Now why was I not surprised, this week, when I found that the kids didn't do their homework properly? They didn't memorize their lines or if they did, the recall was poor. Indeed, for one child, the parents got stressed up too... and there was a wee bit of panic in their email to me requesting politely for more guidance and gently questioning the necessity to prepare THREE roles. I didn't make things more comfortable for this set of poor parents. I just told them to "chill" without giving more detail.

Chill...

Put it down to my habit of assigning Impossible Goals eh? Impossible goals are great for building confidence. Convince these little people to agree to do things that look difficult and then encourage them to achieve the goal.

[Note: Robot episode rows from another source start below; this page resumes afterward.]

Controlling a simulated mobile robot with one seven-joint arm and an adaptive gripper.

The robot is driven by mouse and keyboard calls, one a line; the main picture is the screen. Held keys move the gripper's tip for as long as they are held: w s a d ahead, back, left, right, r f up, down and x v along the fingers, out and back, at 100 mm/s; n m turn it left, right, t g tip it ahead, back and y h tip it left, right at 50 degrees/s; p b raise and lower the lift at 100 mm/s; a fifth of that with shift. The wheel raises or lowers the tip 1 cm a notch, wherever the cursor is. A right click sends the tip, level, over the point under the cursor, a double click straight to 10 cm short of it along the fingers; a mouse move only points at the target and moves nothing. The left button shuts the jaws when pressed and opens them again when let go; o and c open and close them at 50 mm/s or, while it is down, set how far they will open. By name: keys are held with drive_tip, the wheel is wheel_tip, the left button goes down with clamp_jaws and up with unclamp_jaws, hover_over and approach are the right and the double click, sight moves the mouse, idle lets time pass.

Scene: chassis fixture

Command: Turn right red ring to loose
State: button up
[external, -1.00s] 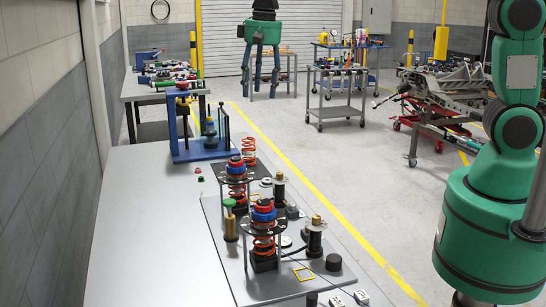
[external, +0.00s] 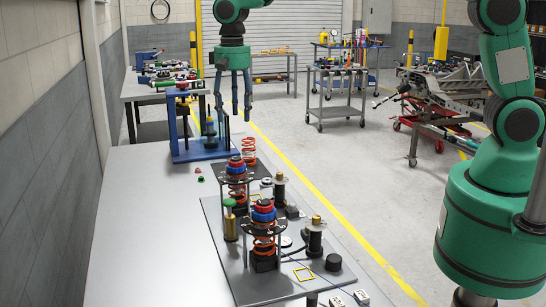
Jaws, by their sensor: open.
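Two spring assemblies stand on dark plates on the grey table. The frames do not show which ring the task calls right. My gripper (external: 233,113) hangs with its fingers pointing down and spread, empty. In the picture it is above the farther assembly and apart from both rings.
A blue press frame (external: 190,154) stands behind the assemblies on the left. A loose orange spring (external: 248,151), dark cylinders (external: 314,238) and a green-topped brass part (external: 229,220) stand close by. The table's left side (external: 150,240) is mostly clear.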

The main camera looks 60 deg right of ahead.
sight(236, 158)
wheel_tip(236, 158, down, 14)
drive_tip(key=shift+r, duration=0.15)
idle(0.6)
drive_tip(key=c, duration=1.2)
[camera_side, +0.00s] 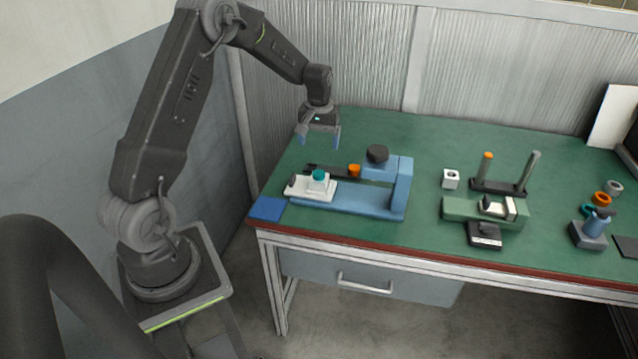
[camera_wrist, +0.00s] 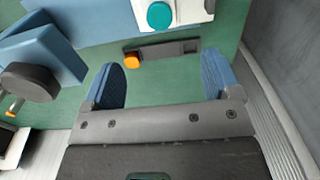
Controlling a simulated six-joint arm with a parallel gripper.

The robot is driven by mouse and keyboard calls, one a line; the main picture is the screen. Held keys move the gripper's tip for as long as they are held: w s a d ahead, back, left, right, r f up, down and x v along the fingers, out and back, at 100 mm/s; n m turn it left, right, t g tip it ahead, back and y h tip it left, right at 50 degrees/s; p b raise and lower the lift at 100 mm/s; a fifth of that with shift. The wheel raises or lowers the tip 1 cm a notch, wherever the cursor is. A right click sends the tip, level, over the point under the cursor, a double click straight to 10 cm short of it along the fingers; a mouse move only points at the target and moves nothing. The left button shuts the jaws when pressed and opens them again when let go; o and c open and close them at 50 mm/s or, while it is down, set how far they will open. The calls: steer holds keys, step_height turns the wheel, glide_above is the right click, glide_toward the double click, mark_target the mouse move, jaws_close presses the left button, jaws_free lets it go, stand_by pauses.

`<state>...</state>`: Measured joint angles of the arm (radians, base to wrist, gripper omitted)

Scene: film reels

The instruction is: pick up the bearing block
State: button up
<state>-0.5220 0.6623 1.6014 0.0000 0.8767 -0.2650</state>
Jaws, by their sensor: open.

When you conquer difficulty, confidence grows. Confidence is motivating. To have motivated children we must first build this foundation of confidence by giving them difficulty to conquer (and discreetly managing the environment to help them conquer it). Please note that I did not say to ACTIVELY HELP them conquer the difficulty (id est... do their work for them). I said to manage the environment in such a way as to help them conquer difficulty (id est... smile kindly, encourage warmly, then sit back  and watch them suffer).

Please also note that I didn't say to FORCE children to do difficult things. I said to CONVINCE them to AGREE to do them.

When the kids got here, I set up a situation undergirded by motivation research done umpteen years ago by Professor B.F. Skinner and his esteemed colleagues. The whole thing began to look like a fast-paced TV game show. There was plenty of yelling. Points were deducted left right and centre. Points were added left right and centre. Then the children LOST one round... and then they WON another round with a HUGE surfeit of points. And the 3rd round was the tie-breaker.

Tie-breaker? Oh my goodness! The STRESS!

The children went from reading like corpses would... to flapping arms and jumping into closets (because the stage instructions said that Little Red's Grandma had to hop from bed to closet). We had one boy whose voice has broken but he had to be Grandma (and it offended his machismo greatly to be female)... and so he kept jumping in every now and then with the syllable "Pa" whenever his friends called him "Gran".

Out of nowhere a child produced a truncheon (Oh good grief! Which parent was it who provided her/his child with a weapon thus!!?) and began to run after the Big Bad Wolf with it. It was quite funny because the boy acting the Big Bad Wolf was rather smallish... Suffice to say that by this time, one child was rolling on the floor laughing and another had laughed so much that he had to be given peppermint tea for his coughing fit.

On her part, Dr Pet had a blast!! It's called reliving my childhood.

It was all very messy and funny but the kids had to meet a set of skills standards I had drawn up (which was important for PSLE Oral). At the end of it all, the children were all very keen to go home and memorize their lines ... and bring back more props (more truncheons?)... and I did get them to meet my set of skills standards for PSLE Oral.

So everyone is happy? Yes.

They STILL have a lotta lines to memorize but for some odd reason, no one is complaining anymore.